:: Information given ::

* START *

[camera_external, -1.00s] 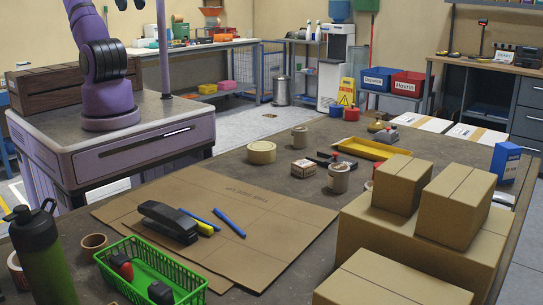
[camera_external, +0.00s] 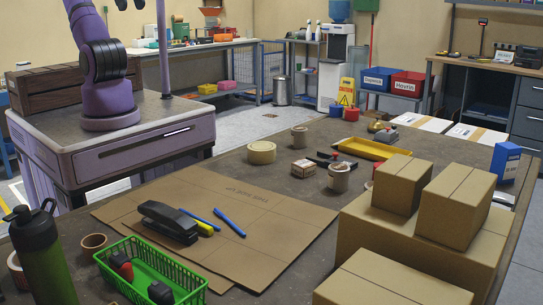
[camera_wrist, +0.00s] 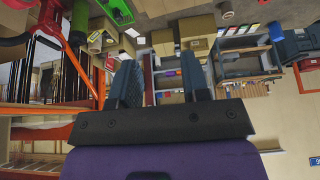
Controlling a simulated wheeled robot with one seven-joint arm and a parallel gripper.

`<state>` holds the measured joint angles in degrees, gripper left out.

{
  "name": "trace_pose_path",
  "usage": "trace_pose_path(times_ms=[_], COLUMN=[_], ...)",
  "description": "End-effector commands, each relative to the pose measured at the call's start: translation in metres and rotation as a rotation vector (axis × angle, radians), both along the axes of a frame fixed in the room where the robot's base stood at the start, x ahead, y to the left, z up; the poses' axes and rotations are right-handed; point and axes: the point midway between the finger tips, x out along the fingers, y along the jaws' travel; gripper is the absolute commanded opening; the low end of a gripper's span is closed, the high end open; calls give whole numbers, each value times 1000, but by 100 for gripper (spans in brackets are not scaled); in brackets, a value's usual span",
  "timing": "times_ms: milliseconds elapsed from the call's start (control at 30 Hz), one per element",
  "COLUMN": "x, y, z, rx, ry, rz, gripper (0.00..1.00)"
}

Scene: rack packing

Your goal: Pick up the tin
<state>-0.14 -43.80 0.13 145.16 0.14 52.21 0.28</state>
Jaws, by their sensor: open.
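Several small round containers stand on the workbench (camera_external: 285,215) in the external view. One is a low, wide tan one (camera_external: 261,152); two taller grey-beige cylinders stand at the back (camera_external: 300,136) and nearer the middle (camera_external: 339,177). I cannot tell for sure which is the tin. My gripper (camera_wrist: 161,72) shows in the wrist view with its two dark fingers apart and nothing between them. It is outside the external view, where only part of my purple arm shows at the left, away from the containers.
Flat cardboard (camera_external: 262,240) carries a black stapler (camera_external: 166,222) and blue and yellow pens. A green basket (camera_external: 125,282) and a green bottle (camera_external: 45,260) stand at the front left. Stacked cartons (camera_external: 420,240) fill the right.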

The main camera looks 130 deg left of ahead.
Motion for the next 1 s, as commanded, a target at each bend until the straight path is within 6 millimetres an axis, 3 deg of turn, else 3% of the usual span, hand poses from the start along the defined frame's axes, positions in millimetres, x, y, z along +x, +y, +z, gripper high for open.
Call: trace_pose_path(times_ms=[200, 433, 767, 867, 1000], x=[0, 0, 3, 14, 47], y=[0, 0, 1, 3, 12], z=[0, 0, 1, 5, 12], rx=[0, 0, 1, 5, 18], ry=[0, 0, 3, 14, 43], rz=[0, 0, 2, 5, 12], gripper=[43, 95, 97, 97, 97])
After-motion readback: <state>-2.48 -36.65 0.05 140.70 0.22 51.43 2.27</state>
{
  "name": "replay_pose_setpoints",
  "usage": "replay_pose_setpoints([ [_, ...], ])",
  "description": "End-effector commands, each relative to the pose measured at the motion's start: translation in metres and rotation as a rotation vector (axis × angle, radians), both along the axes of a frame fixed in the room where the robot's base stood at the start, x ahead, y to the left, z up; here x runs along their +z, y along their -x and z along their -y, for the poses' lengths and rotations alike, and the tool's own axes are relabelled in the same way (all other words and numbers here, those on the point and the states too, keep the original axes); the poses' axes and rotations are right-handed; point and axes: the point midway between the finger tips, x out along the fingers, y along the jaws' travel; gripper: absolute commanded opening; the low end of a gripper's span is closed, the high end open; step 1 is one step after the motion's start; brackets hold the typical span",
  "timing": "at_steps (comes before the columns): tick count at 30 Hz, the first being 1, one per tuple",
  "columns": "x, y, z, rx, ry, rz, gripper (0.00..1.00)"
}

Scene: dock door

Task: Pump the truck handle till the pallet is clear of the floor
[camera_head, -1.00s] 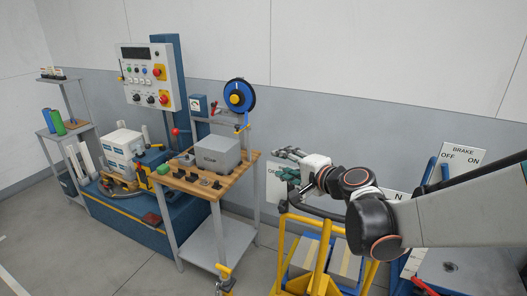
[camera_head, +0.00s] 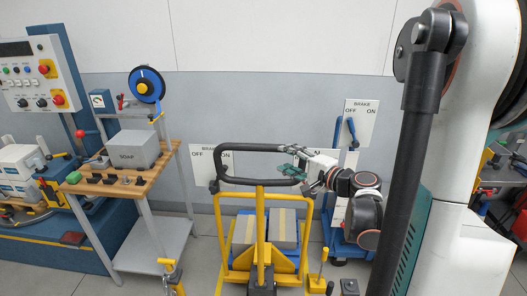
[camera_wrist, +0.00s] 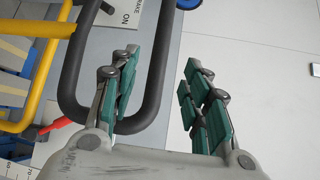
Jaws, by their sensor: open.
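The truck handle (camera_head: 255,148) is a black loop on a yellow shaft (camera_head: 260,225), standing upright in the head view. My gripper (camera_head: 290,165) is open at the loop's right side. In the wrist view my gripper (camera_wrist: 163,95) has its green-padded fingers apart, and a side bar of the handle (camera_wrist: 155,75) shows between them in the picture. Contact cannot be told. Behind the shaft, grey and tan boxes (camera_head: 285,226) sit low on a blue pallet (camera_head: 290,249) by the yellow truck frame. The gap between pallet and floor cannot be made out.
A wooden-topped bench (camera_head: 135,165) with a grey SOAP box (camera_head: 135,150) stands left. Brake signs hang on the wall, one behind the handle and one (camera_head: 358,122) at right, with a blue lever. A small yellow post (camera_head: 317,268) stands right of the truck. Floor shows between bench and truck.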

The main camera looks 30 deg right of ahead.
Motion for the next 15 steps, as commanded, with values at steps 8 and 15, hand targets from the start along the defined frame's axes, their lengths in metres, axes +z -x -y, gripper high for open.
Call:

* END *

:: Problem ::
Pull out all lines of the data with the string "joint".

:: Response to this exercise ::
Controlling a simulated wheeled robot with one seven-joint arm and a parallel gripper.
`<state>` holds the measured joint angles in degrees, gripper left out.

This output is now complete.